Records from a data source
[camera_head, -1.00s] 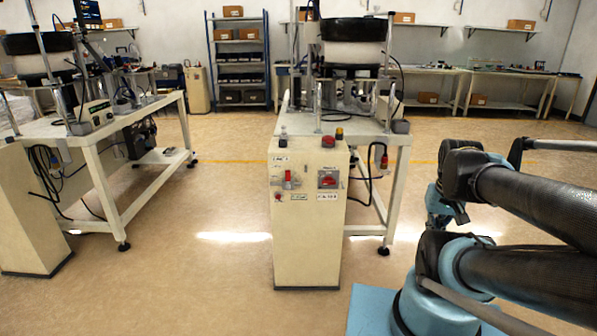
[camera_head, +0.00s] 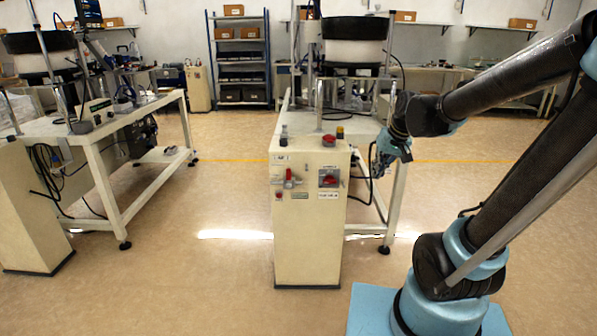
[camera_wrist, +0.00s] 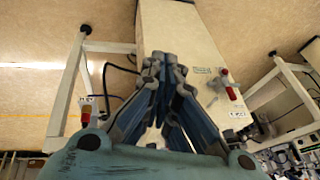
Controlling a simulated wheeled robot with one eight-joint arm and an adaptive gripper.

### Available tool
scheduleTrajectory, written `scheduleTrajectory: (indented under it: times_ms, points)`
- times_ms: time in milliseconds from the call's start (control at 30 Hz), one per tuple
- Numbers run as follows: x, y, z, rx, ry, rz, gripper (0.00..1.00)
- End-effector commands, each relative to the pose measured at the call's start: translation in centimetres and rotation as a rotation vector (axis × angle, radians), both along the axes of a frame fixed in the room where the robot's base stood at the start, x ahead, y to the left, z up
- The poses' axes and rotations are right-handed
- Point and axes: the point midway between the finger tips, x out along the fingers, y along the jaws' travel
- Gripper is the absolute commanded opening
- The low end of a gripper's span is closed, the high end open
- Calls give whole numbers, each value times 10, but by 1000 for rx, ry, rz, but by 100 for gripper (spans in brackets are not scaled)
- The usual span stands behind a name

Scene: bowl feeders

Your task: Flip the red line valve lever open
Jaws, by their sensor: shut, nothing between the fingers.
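A red lever (camera_head: 289,176) sits on a small metal valve on the front of the cream cabinet (camera_head: 307,240), left of centre. It looks roughly upright in the head view; the lever also shows in the wrist view (camera_wrist: 231,93), right of my fingers. Its label is too small to read. My gripper (camera_head: 381,170) is to the right of the cabinet, in front of the table leg, apart from the lever. In the wrist view, my gripper (camera_wrist: 163,62) has its fingertips together with nothing between them.
A red rotary switch (camera_head: 328,179) is right of the lever, and a red button (camera_head: 328,140) tops the cabinet. A red-handled fitting (camera_wrist: 86,114) is by the table leg in the wrist view. Open floor (camera_head: 200,270) lies left of the cabinet.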

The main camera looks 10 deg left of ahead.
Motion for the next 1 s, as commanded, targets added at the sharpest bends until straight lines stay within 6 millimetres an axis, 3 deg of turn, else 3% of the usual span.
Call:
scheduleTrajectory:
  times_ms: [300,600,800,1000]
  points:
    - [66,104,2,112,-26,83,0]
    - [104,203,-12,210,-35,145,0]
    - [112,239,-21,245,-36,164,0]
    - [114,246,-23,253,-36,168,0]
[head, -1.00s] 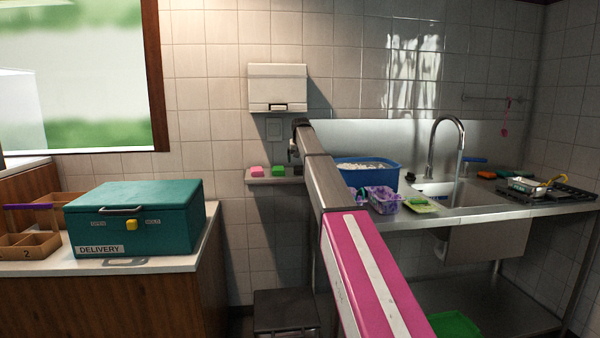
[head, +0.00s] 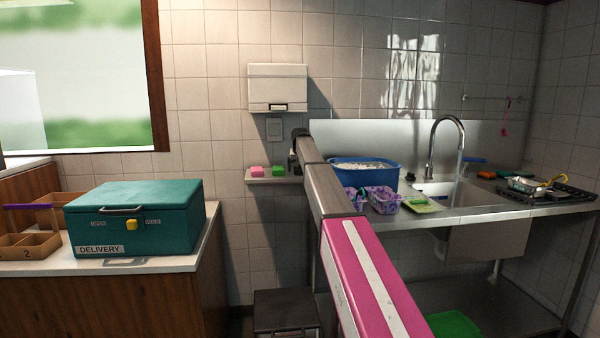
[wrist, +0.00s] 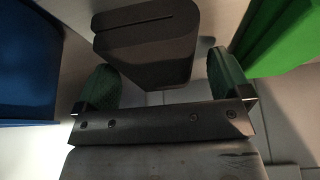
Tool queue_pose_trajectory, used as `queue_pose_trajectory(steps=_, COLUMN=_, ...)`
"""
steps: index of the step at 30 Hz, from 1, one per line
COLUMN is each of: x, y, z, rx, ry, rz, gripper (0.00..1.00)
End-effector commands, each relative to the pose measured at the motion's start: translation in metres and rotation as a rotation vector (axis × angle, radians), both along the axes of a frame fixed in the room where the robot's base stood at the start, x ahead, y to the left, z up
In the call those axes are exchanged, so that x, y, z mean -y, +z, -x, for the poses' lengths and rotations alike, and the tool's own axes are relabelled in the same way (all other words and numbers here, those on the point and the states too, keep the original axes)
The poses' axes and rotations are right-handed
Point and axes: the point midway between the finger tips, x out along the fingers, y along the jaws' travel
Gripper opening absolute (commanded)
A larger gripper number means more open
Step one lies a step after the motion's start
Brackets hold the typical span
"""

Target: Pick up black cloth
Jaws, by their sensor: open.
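A dark, block-shaped thing with rounded edges and a thin slit along its top, which looks like the folded black cloth (wrist: 150,40), lies ahead of my gripper in the wrist view. My gripper (wrist: 165,82) is open, with one green-padded finger on each side of the near end of the cloth. Gaps show between the cloth and both fingers. In the head view my gripper (head: 293,163) is small and dark at the right end of the wall shelf (head: 262,180); the cloth cannot be told apart there.
A blue tub (head: 375,176) stands right of the shelf, on the sink counter (head: 470,214).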

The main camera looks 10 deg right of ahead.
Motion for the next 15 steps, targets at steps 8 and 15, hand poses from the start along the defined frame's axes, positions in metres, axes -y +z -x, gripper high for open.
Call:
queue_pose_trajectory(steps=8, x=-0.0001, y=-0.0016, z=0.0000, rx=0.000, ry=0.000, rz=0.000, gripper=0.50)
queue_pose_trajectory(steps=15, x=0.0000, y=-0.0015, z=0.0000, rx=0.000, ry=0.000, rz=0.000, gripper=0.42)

* **Goal of the exercise**
Copy every record character for character. Skip the pictures.

* **Solution**
[camera_head, -1.00s] 
[camera_head, +0.00s] 
[camera_wrist, +0.00s] 
Controlling a simulated wheeled robot with one eight-joint arm and an adaptive gripper.

### Available tool
scheduleTrajectory, written `scheduleTrajectory: (indented under it: times_ms, points)`
- times_ms: time in milliseconds from the call's start (control at 30 Hz), one per tuple
- Numbers run as follows: x, y, z, rx, ry, rz, gripper (0.00..1.00)
- End-effector commands, each relative to the pose measured at the call's start: translation in centimetres and rotation as a rotation vector (axis × angle, radians), both along the axes of a frame fixed in the room where the robot's base stood at the start, x ahead, y to the left, z up
- The poses' axes and rotations are right-handed
- Point and axes: the point midway between the finger tips, x out along the fingers, y along the jaws' travel
- Gripper is the absolute commanded opening
- The low end of a gripper's span is closed, the high end open
- Calls give whole numbers, each value times 10, but by 1000 for rx, ry, rz, but by 100 for gripper (spans in brackets are not scaled)
- The usual span stands behind a name

Scene: bowl feeders

Your task: Flip the red line valve lever open
Jaws, by their sensor: shut, nothing between the fingers.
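A red lever (camera_head: 289,176) sits on a small metal valve on the front of the cream cabinet (camera_head: 307,240), left of centre. It looks roughly upright in the head view; the lever also shows in the wrist view (camera_wrist: 231,93), right of my fingers. Its label is too small to read. My gripper (camera_head: 381,170) is to the right of the cabinet, in front of the table leg, apart from the lever. In the wrist view, my gripper (camera_wrist: 163,62) has its fingertips together with nothing between them.
A red rotary switch (camera_head: 328,179) is right of the lever, and a red button (camera_head: 328,140) tops the cabinet. A red-handled fitting (camera_wrist: 86,114) is by the table leg in the wrist view. Open floor (camera_head: 200,270) lies left of the cabinet.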

The main camera looks 10 deg left of ahead.
Motion for the next 1 s, as commanded, targets added at the sharpest bends until straight lines stay within 6 millimetres an axis, 3 deg of turn, else 3% of the usual span.
Call:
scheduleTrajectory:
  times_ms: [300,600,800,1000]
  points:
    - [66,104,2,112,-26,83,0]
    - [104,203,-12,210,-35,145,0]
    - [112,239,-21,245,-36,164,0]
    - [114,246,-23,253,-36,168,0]
[head, -1.00s] 
[head, +0.00s] 
[wrist, +0.00s] 
Tool queue_pose_trajectory, used as `queue_pose_trajectory(steps=_, COLUMN=_, ...)`
"""
steps: index of the step at 30 Hz, from 1, one per line
COLUMN is each of: x, y, z, rx, ry, rz, gripper (0.00..1.00)
End-effector commands, each relative to the pose measured at the motion's start: translation in metres and rotation as a rotation vector (axis × angle, radians), both along the axes of a frame fixed in the room where the robot's base stood at the start, x ahead, y to the left, z up
In the call those axes are exchanged, so that x, y, z mean -y, +z, -x, for the poses' lengths and rotations alike, and the tool's own axes are relabelled in the same way (all other words and numbers here, those on the point and the states too, keep the original axes)
The poses' axes and rotations are right-handed
Point and axes: the point midway between the finger tips, x out along the fingers, y along the jaws' travel
Gripper opening absolute (commanded)
A larger gripper number means more open
Step one lies a step after the motion's start
Brackets hold the typical span
"""

Target: Pick up black cloth
Jaws, by their sensor: open.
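A dark, block-shaped thing with rounded edges and a thin slit along its top, which looks like the folded black cloth (wrist: 150,40), lies ahead of my gripper in the wrist view. My gripper (wrist: 165,82) is open, with one green-padded finger on each side of the near end of the cloth. Gaps show between the cloth and both fingers. In the head view my gripper (head: 293,163) is small and dark at the right end of the wall shelf (head: 262,180); the cloth cannot be told apart there.
A blue tub (head: 375,176) stands right of the shelf, on the sink counter (head: 470,214).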

The main camera looks 10 deg right of ahead.
Motion for the next 15 steps, targets at steps 8 and 15, hand poses from the start along the defined frame's axes, positions in metres, axes -y +z -x, gripper high for open.
Call:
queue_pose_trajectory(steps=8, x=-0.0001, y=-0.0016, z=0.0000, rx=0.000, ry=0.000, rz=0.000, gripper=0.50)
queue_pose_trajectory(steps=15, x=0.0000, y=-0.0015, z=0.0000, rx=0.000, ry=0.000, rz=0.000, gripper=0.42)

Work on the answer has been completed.